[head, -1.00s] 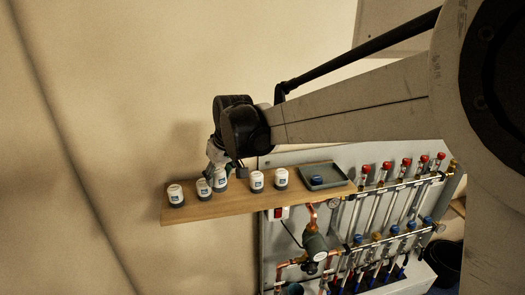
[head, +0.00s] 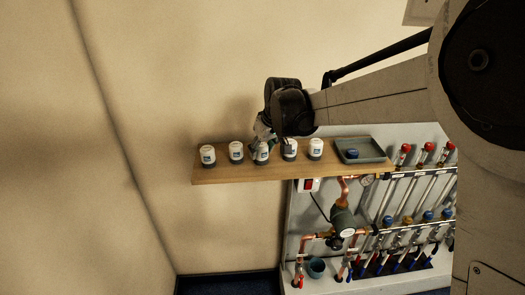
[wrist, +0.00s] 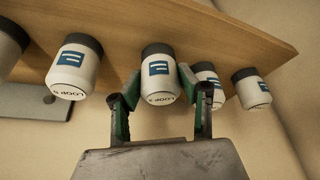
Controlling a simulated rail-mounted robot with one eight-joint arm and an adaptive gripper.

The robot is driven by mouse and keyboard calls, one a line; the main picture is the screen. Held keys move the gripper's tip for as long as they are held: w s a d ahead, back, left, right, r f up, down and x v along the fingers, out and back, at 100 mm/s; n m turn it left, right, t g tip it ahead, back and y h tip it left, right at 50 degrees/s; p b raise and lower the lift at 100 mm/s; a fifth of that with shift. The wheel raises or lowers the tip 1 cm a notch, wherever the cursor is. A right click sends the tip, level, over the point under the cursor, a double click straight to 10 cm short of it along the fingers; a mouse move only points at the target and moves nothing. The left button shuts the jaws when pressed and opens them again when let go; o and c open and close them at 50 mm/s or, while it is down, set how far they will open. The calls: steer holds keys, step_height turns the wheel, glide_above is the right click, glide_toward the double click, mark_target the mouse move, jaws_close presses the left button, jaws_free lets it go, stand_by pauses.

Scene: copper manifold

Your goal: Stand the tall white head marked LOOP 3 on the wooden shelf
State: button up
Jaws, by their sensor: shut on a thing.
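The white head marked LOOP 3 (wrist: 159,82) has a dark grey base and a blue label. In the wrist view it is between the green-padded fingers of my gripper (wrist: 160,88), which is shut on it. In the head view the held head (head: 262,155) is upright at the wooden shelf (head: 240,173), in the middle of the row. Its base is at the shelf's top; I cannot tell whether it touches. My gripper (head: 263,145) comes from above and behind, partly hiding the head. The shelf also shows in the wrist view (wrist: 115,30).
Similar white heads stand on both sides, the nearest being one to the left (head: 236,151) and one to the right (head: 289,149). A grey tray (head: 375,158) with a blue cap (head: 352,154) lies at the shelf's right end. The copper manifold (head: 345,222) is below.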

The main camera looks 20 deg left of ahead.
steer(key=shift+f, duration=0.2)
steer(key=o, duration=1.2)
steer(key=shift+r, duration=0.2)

--*--

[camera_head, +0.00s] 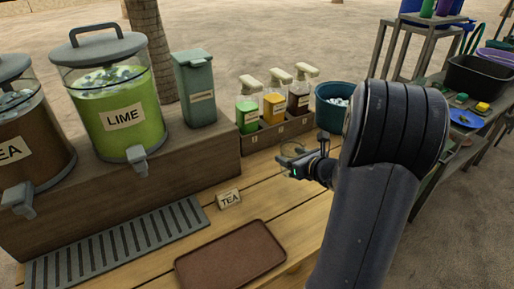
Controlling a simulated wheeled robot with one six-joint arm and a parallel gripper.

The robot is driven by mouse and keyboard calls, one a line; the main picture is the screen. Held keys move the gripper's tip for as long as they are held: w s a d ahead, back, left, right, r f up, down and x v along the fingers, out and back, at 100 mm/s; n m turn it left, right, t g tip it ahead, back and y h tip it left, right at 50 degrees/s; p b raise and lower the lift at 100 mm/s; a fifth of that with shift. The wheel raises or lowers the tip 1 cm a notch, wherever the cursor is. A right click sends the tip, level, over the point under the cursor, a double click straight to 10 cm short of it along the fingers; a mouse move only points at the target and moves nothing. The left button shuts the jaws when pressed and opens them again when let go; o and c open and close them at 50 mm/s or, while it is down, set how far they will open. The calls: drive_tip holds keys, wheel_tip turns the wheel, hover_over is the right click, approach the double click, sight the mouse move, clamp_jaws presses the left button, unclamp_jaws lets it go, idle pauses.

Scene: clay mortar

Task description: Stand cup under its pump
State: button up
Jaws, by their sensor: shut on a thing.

--*--

• [Aim]
Repeat exactly, and only, the lines from the one containing "[head, -1.00s]" through the one containing "Scene: copper manifold", both included, without the pictures.

• [Output of the task]
[head, -1.00s] 
[head, +0.00s] 
[wrist, +0.00s] 
Controlling a simulated rail-mounted robot with one eight-joint arm and an adaptive gripper.

The robot is driven by mouse and keyboard calls, one a line; the main picture is the screen. Held keys move the gripper's tip for as long as they are held: w s a d ahead, back, left, right, r f up, down and x v along the fingers, out and back, at 100 mm/s; n m turn it left, right, t g tip it ahead, back and y h tip it left, right at 50 degrees/s; p b raise and lower the lift at 100 mm/s; a fifth of that with shift. The wheel raises or lowers the tip 1 cm a notch, wherever the cursor is. A right click sends the tip, level, over the point under the cursor, a double click straight to 10 cm short of it along the fingers; a mouse move only points at the target and moves nothing. The left button shuts the jaws when pressed and opens them again when let go; o and c open and close them at 50 mm/s or, while it is down, set how far they will open. The calls: steer holds keys, step_height turns the wheel, glide_above is the right click, glide_toward the double click, mark_target the mouse move, jaws_close presses the left button, jaws_free lets it go, stand_by pauses.

Scene: copper manifold

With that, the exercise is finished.